§ **Given instruction**
Everything from the line with "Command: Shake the" through the line with "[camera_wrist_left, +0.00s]", inclusive, should be repeated exactly, except the pictures.

§ **Data to process**

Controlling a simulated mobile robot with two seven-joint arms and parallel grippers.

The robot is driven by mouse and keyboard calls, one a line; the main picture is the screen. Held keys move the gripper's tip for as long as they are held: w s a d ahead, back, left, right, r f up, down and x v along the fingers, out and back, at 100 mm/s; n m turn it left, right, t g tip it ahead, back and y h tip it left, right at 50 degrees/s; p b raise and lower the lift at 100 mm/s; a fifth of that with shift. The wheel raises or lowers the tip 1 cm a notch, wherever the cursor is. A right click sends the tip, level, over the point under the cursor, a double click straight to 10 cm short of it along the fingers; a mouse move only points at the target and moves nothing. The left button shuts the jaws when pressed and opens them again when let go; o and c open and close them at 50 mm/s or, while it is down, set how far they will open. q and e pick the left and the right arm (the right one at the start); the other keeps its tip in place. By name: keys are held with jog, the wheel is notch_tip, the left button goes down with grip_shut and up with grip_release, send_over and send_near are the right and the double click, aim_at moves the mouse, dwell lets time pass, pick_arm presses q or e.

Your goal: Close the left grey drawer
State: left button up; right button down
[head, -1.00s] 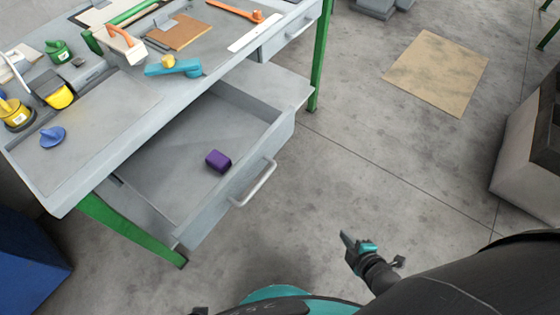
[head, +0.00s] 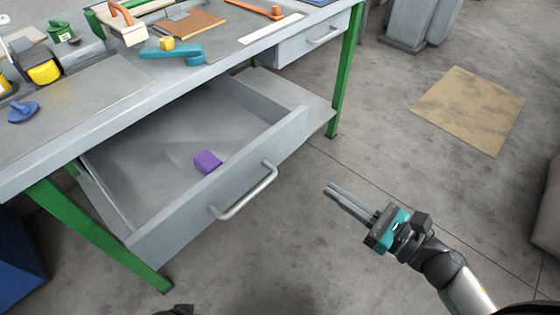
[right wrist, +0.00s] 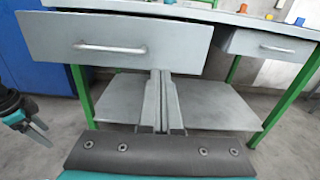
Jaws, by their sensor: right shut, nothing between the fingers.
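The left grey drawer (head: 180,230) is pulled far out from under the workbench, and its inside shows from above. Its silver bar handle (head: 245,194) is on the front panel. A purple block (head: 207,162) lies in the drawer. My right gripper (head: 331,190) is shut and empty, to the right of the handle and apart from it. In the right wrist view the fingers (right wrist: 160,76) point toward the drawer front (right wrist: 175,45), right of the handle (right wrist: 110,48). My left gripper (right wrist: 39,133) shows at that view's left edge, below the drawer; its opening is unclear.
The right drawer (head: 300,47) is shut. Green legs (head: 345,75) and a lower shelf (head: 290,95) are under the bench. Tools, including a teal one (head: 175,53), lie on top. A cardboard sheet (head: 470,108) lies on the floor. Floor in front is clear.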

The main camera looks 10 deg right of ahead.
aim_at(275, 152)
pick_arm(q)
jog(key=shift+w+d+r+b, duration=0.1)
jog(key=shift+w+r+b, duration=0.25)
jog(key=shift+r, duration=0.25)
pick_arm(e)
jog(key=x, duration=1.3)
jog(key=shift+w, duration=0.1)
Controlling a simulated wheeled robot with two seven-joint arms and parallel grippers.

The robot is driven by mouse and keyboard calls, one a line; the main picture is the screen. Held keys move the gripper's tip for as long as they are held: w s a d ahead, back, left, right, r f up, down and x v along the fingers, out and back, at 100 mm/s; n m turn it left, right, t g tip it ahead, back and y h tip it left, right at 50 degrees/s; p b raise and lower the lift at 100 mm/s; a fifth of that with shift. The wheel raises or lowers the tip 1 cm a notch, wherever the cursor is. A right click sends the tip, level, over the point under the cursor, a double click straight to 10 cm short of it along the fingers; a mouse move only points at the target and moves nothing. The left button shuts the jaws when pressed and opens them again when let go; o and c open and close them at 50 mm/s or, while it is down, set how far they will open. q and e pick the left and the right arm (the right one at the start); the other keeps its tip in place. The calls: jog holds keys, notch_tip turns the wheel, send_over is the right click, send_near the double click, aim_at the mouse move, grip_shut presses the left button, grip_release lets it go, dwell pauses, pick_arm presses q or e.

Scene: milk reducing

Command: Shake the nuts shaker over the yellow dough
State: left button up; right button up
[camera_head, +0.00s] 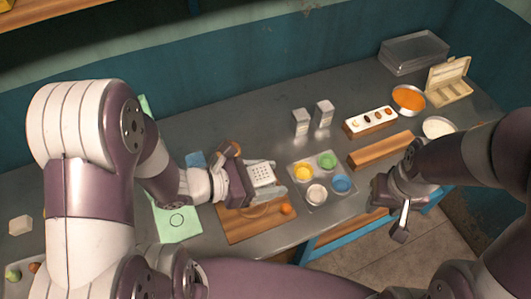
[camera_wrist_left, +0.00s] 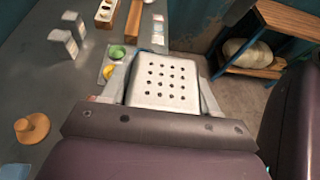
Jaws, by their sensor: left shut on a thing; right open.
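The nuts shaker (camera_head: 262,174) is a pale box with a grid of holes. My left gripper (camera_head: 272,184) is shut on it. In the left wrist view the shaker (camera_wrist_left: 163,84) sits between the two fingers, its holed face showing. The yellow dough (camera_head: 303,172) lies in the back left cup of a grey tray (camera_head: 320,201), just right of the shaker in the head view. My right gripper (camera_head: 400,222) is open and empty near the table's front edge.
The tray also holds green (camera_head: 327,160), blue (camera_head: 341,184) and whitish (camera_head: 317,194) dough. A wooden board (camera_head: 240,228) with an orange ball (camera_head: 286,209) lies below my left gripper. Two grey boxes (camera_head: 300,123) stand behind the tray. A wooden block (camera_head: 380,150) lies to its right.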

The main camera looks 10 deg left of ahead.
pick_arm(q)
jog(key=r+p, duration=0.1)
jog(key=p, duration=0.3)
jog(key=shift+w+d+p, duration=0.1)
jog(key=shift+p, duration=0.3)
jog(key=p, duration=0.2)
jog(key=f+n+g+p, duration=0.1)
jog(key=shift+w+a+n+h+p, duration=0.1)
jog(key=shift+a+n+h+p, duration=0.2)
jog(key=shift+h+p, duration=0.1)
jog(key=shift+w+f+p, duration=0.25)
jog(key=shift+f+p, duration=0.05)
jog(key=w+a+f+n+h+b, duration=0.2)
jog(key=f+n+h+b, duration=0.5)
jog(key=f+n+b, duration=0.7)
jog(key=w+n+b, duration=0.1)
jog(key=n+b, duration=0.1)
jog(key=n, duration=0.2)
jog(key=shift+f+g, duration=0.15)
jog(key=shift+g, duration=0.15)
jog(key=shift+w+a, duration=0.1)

§ **Solution**
Command: Shake the nuts shaker over the yellow dough
State: left button up; right button up
[camera_head, +0.00s] 
[camera_wrist_left, +0.00s] 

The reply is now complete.